Les silhouettes de Llouquet et ses dessins figuratifs de devenirs ne sont pas simplement des fruits de l’imagination, ils sont réels, archétypaux. Ils sont étranges : familiers et dérangeants (Freud). Ces représentations humaines ne progressent ni ne régressent dans des narrations fictionnelles, scientifiques ou historiques ; ils sont, simplement.

 

Plans d’existence

 

Avec une vivacite visuelle remarquable, Llouquet joue avec la forme et le contenu. Elle voit l’espace de l’exposition comme l’espace vide d’une feuille de papier. Dans la série de dessins White noise sur plexiglas blanc présentée dans l’exposition  Milk l’artiste traite de relations spatiales. En utilisant la surface plane du papier comme sujet à l’intérieur de ses dessins, l’artiste porte un commentaire brillant sur la représentation et la réalité. La surface-papier devient sujet à l’intérieur des dessins, se transformant dans la série en une plateforme, une scène avec laquelle les sujets humains interagissent. Llouquet s’intéresse à la visibilité et à l’invisibilité, aux vides et aux béances. Les espaces négatifs sur la surface du tableau ou les espaces vides dans la galerie sont également importants.

 

La tension entre représentation et abstraction est aussi une préoccupation dans l’œuvre de Llouquet.
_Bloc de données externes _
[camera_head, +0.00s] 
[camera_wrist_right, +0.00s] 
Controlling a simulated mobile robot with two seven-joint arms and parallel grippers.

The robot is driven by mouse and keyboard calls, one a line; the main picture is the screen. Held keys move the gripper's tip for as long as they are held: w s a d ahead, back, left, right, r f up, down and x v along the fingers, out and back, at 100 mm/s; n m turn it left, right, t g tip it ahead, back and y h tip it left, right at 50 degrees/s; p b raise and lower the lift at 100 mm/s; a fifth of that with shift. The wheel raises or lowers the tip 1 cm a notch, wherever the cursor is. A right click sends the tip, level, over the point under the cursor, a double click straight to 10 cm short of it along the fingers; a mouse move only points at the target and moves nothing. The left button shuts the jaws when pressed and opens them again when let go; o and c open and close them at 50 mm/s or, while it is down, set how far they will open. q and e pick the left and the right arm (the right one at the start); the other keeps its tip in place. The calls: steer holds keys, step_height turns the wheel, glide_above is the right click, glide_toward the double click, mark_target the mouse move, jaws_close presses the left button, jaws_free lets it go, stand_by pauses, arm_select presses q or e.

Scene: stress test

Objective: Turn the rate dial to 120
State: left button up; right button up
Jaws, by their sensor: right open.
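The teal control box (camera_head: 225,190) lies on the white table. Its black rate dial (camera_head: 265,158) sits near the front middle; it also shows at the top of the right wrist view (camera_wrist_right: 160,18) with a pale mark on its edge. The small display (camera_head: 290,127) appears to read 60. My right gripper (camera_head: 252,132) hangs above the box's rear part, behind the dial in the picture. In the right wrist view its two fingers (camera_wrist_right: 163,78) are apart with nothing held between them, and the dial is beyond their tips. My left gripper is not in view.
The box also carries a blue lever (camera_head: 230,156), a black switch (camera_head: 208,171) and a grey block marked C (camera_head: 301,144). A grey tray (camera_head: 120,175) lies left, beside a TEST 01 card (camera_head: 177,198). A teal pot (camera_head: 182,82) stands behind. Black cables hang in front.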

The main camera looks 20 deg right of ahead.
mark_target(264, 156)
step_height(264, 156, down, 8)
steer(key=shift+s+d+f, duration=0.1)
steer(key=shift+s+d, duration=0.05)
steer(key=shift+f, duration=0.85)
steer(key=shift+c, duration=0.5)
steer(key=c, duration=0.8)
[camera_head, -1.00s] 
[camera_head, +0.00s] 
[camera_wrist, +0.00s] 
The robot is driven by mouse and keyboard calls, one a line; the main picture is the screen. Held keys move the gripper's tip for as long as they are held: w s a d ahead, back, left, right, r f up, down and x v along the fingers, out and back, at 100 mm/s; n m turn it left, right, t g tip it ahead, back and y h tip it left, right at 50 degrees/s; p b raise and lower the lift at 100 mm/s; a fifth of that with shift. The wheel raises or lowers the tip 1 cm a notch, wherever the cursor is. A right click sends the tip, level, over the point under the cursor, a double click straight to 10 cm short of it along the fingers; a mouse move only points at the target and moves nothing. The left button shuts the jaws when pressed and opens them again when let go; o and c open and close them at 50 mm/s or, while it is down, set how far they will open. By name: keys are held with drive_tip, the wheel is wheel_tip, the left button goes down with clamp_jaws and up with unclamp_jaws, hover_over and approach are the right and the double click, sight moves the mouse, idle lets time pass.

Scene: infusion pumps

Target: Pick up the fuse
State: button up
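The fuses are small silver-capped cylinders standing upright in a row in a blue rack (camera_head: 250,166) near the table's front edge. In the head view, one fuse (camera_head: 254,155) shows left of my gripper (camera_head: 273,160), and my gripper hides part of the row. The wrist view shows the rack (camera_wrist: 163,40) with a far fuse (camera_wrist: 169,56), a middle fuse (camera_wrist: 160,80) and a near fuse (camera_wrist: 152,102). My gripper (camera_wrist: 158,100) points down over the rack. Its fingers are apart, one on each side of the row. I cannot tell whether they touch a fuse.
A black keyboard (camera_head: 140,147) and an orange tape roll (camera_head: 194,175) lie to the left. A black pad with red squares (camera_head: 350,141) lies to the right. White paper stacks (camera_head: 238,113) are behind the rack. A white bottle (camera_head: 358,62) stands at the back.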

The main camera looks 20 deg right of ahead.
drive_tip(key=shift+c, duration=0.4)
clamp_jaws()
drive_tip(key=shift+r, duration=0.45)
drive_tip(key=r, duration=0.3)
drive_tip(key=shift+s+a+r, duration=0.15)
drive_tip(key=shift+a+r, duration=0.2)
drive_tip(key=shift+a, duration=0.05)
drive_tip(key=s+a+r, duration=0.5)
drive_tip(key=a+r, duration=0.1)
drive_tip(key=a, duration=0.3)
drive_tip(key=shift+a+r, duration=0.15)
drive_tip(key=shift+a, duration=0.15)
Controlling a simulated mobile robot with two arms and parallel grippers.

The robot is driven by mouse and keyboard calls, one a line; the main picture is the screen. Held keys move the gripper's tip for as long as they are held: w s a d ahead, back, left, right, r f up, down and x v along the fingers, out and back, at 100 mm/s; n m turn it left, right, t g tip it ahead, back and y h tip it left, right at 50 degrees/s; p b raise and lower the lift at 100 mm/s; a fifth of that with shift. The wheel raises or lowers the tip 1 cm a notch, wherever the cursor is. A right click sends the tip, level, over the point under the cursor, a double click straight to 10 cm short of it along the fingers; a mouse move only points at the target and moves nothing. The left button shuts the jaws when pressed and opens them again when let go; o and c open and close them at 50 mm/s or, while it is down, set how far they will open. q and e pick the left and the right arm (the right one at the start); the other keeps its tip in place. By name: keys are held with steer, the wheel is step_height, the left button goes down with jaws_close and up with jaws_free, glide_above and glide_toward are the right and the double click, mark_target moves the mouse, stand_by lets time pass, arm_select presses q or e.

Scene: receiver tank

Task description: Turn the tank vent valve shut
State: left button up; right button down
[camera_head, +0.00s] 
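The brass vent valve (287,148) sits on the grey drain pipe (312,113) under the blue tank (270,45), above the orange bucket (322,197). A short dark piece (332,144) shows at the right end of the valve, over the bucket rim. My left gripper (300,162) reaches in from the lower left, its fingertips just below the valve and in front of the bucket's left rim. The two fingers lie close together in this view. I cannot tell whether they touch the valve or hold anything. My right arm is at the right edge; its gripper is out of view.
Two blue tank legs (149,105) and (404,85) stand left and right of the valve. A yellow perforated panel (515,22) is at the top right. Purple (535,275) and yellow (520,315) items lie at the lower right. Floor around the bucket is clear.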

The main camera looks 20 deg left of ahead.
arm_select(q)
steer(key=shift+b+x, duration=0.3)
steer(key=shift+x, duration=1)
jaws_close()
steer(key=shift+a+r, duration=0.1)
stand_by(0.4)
Comme on l’a dit, les personnages et les objets se désintègrent, mutent. Les surfaces des tableaux bougent. L’illogisme règne. Deleuze et Guattari questionnent de la même façon les notions linéaires de la logique, de l’histoire et du progrès en remarquant que « les créations sont comme des lignes abstraites mutantes qui se sont dégagées de la tâche de représenter un monde» (363). Dans Milk, ces lignes abstraites mutantes suggèrent  une imagerie puis implosent, se détachant du fardeau de la représentation. La silhouette dessinée sur le mur avec la tête vidéoprojetée illustre le sentiment de Deleuze et Guattari. L’entrelacs projeté de lignes blanches et noires sont des abstractions mutantes, libérées de la tyranie de l’imagerie rationnelle. La neige de la projection signifie aussi une brisure de la logique de la représentation. La perspective linéaire, la logique linéaire et la narration linéaire sont chamboulées. L’œuvre subtile et contemplative de Llouquet enjambe et questionne les frontières entre douceur et violence, forme et fond, fantaisie et cauchemar. C’est vraiment un monde merveilleux, un monde blessé.

 

 

 

Viet Le

 

 

 

note : Le nom atelier wonderful, espace artistique expérimental à Ho Chi Minh ville que Llouquet a coorganisé avec son compagnon Bertrand Peret fait référence au roman de Carroll. Toutes les semaines pendant 5 mois en 2005-2006, l’atelier wonderful a accueilli différents projets artistiques, incluant artistes visuels, architectes, graphistes et musiciens.

 

 

Bibliographie                             

 

Lewis Carroll, Alice au pays des merveilles, Gallimard, Paris, 1996.

 

Cathy Caruth, Unclaimed Experience: Trauma, Narrative, and History, Johns Hopkins University Press, Baltimore,1996.

 

Gilles Deleuze, Félix Guattari,  Capitalisme et schizophrénie 2, Mille plateaux, Les éditions de minuit, Collection “Critique”, Paris, 2004.

 

David L. Eng and David Kazanjian, eds., Loss: The Politics of Mourning, University of California Press, Berkeley, 2003.         

 

Ann Friedberg, “The Mobilized and Virtual Gaze in Modernity,” Window Shopping: Cinema and the Postmodern, University of California Press, Berkeley, 1993

 

Sigmund Freud, L’inquiétante étrangeté. Et autres essais, Gallimard, Paris, 1985.

 

Avery Gordon, Ghostly Matters: Haunting and the Sociological Imagination. University of Minnesota Press, Minneapolis, 1997.

 

Martin Jay, “Scopic Regimes of Modernity,” in Vision and Visuality, édité par Hal Foster Bay Press, Minneapolis, 1988.